Friday, April 6, 2012
Google Maps Let Me Down When I Already Was
Before leaving for the visitation I picked up a former neighbor who used to live two doors down but has since moved to "The Kuntry." She was riding shot gun and filling in as my GPS...that means she had glasses on and was reading the driving directions to me. Somehow we must have gotten on a truck route and had to finally stop at a gas station for help. The guy behind the counter looking like Apu from The Simpson's said "I am not from around here (No Duh) let me ask someone else."
He sauntered over to the video poker machines to a black woman who seemed to be a regular. I told her I was looking for a certain funeral home, knew the name of the street but didn't know the name of the funeral home. She asked if the deceased was black or white?
BINGO! Had my directions. Here in the south we lay our peeps out by race. Sad to say but it is the truth. In less than five minutes us whitey's pulled into the lot. It was a sad affair to say the least. My neighbor didn't really want to look at our young friend but the book was in the room with him so I stepped in to sign it for the both of us.
I am almost fifty two and have attended more funerals than weddings at this point in my life. When my mother died I wasn't really happy with the way she looked. She looked fake to me and I made the mistake of touching her hand, which didn't feel like the hand that had held mine or hugged my neck for seventeen years.
I looked at this young man and he looked exactly as I remembered him asleep on my couch after spending the night with my own two boys. Peaceful and at rest.
It made me cry uncontrollably.
My neighbor and I went over to his parent's house afterwards and talked for a hour about the kids. They had two, my neighbor had two and I had three. They ALL grew up together. When we moved to Newnan Massey was two, Zach was four and TJ was eleven. All our kids...my three and their combined four ruled the neighborhood and not only wore us out but wrecked our houses, dug holes in our yards, shot BB guns when we told them not to and pretty much gave us gray hair earlier than any of us parents desired.
But you know what? They are your kids and you love them regardless. That is what a parent is for and that is what a parent is SUPPOSED to do.
My kid's have made so many mistakes they make me look like "I" was a good kid...which in fact I wasn't but my parents loved me anyway ... helped me when they could and made me suffer consequences when necessary.

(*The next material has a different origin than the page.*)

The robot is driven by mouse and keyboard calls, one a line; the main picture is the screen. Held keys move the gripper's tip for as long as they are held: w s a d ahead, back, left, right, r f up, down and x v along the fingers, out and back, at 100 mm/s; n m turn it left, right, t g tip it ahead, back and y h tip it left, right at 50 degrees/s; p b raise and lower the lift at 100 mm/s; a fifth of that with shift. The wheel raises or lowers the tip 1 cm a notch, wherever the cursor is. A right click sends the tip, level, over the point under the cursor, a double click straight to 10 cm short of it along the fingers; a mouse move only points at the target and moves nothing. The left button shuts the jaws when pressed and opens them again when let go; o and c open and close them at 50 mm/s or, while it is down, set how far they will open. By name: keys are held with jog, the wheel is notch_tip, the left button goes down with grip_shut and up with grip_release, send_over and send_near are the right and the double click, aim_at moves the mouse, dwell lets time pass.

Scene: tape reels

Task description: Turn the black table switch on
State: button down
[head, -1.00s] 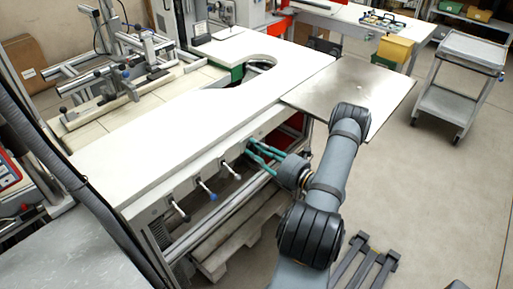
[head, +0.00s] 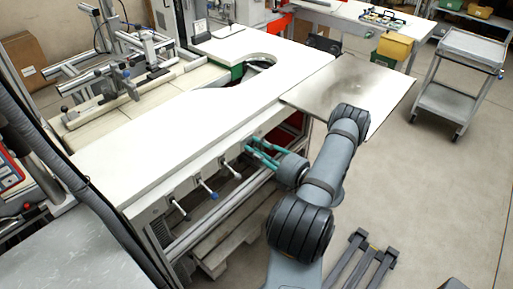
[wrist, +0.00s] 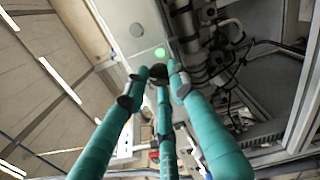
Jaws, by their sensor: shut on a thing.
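My gripper (head: 249,146) has teal fingers and is at the front edge of the white table (head: 220,105), at the far right of the row of switches. In the wrist view its fingertips (wrist: 157,76) are closed together around a small dark knob, the black table switch (wrist: 159,71). The fingers hide most of the switch, and its lever angle cannot be told. A round green light (wrist: 160,52) glows on the pale panel just beyond the fingertips. In the head view the switch is hidden behind the fingers.
Other lever switches stick out along the same front edge: one with a blue grip (head: 208,189) and one with a pale tip (head: 177,207). A metal plate (head: 350,90) extends at the right, close to my arm. A grey cart (head: 455,80) stands on open floor.

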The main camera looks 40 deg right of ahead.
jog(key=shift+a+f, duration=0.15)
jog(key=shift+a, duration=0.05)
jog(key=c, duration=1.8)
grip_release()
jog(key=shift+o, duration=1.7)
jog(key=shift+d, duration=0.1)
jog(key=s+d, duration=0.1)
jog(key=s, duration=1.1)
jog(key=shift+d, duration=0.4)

I am a firm believer in bringing back "Butt Whoppings."
But when you lose a child (who will always be your CHILD) it tends to feel like too much too little too late.
My kid's aren't perfect. My kid's have worn me out time after time but yet other times have warmed not only my heart but my hand as they have held it.
These parent's will never feel that warm hand again. Sometimes there are no "Do Overs" in life. This is one of those times.
There but by the Grace of God goes anyone of our kids. Hold them tight, it may tick them off but it beats going to a funeral. Keep a check on them and pray for the best. Kids think they know it all...I know I thought I did. These parents did the same thing but lost the gamble. In the world today you just never know..it could have just as easily been one of my own kids. I have known this family for over a decade. Good people, wonderful people They are sitting where I could be sitting.
Wake up kids...That's about all I can say. The ball of life is in YOUR court.
Times have changed and I'll stand by my comment "It's a scary world."
On the way back we got directions from Big Chris (the dad) and it took us twenty minutes to get home. As my daughter would say "SMH."